*Written exercise:* Begin with the first line of the listing and quote every line through the one containing "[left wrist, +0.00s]"; give only those lines.

*Provided data:*
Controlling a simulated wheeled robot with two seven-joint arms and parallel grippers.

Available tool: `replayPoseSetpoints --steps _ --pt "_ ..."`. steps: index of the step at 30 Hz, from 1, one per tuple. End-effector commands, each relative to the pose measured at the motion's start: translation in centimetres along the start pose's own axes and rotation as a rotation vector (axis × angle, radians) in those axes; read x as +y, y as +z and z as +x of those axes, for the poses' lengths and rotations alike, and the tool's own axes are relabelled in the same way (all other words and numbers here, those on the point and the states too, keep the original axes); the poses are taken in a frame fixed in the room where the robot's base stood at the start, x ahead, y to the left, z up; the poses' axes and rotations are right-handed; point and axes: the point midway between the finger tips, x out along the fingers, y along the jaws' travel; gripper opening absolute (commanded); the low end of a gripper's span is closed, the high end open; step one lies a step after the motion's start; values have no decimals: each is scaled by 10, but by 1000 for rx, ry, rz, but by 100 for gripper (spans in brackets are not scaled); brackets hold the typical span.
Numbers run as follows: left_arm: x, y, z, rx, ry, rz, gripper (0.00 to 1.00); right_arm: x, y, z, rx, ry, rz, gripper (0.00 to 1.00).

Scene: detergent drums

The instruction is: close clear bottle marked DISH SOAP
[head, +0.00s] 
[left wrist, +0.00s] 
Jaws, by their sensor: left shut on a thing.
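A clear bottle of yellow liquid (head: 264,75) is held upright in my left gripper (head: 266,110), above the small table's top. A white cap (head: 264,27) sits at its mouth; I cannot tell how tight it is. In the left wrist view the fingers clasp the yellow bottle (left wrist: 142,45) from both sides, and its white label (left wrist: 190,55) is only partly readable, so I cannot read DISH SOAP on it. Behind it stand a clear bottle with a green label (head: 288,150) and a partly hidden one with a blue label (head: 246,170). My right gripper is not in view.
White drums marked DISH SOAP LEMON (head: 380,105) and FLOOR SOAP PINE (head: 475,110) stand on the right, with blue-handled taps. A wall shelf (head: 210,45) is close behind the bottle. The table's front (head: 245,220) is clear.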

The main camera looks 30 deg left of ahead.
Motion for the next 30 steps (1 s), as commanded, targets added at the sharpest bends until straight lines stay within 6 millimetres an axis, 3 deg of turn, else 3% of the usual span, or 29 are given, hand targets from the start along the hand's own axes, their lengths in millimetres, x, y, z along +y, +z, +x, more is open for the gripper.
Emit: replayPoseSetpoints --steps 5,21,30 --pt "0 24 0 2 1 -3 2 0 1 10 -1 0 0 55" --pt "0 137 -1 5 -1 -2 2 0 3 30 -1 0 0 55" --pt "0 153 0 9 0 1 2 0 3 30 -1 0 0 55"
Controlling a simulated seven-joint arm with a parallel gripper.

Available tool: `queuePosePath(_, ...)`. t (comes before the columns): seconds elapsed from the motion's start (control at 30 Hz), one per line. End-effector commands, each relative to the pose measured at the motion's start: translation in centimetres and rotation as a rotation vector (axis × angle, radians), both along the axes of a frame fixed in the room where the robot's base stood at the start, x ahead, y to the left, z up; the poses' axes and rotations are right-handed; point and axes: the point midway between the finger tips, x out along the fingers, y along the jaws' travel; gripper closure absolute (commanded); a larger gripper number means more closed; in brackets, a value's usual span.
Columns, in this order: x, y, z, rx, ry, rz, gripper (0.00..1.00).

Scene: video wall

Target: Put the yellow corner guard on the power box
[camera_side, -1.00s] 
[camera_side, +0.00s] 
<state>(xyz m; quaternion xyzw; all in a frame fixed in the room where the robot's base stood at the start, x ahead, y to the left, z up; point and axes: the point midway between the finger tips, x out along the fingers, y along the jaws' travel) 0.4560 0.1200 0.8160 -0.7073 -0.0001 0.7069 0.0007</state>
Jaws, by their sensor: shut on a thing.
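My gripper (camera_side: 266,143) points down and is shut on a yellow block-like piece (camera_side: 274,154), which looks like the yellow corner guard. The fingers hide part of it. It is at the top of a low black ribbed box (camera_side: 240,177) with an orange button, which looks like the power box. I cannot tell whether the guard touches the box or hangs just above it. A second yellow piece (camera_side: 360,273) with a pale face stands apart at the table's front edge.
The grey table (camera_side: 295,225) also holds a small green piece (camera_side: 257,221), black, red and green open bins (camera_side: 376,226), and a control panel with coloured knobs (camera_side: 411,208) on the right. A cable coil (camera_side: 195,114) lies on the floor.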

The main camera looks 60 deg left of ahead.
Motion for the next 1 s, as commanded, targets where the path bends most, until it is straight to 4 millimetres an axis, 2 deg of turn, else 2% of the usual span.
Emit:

*Response below:*
Controlling a simulated wheeled robot with two seven-joint arms and parallel grippers.

Available tool: `replayPoseSetpoints --steps _ --pt "_ ..."`. steps: index of the step at 30 Hz, from 1, one per tuple. End-effector commands, each relative to the pose measured at the motion's start: translation in centimetres along the start pose's own axes and rotation as a rotation vector (axis × angle, radians) in those axes; read x as +y, y as +z and z as +x of those axes, for the poses' lengths and rotations alike, and the tool's own axes are relabelled in the same way (all other words and numbers here, those on the point and the states too, keep the original axes); the poses are taken in a frame fixed in the room where the robot's base stood at the start, x ahead, y to the left, z up; the poses' axes and rotations are right-handed; point and axes: the point midway between the finger tips, x out along the fingers, y along the jaws' travel; gripper opening absolute (commanded); the low end of a gripper's span is closed, the high end open; step one lies a step after the motion's start; values have no decimals: each is scaled by 10, but by 1000 for rx, ry, rz, but by 100 for gripper (spans in brackets are not scaled); brackets hold the typical span.
Numbers run as follows: left_arm: x, y, z, rx, ry, rz, gripper (0.00 to 1.00); right_arm: x, y, z, rx, ry, rz, gripper (0.00 to 1.00).

Scene: detergent drums

The instruction is: close clear bottle marked DISH SOAP
[head, +0.00s] 
[left wrist, +0.00s] 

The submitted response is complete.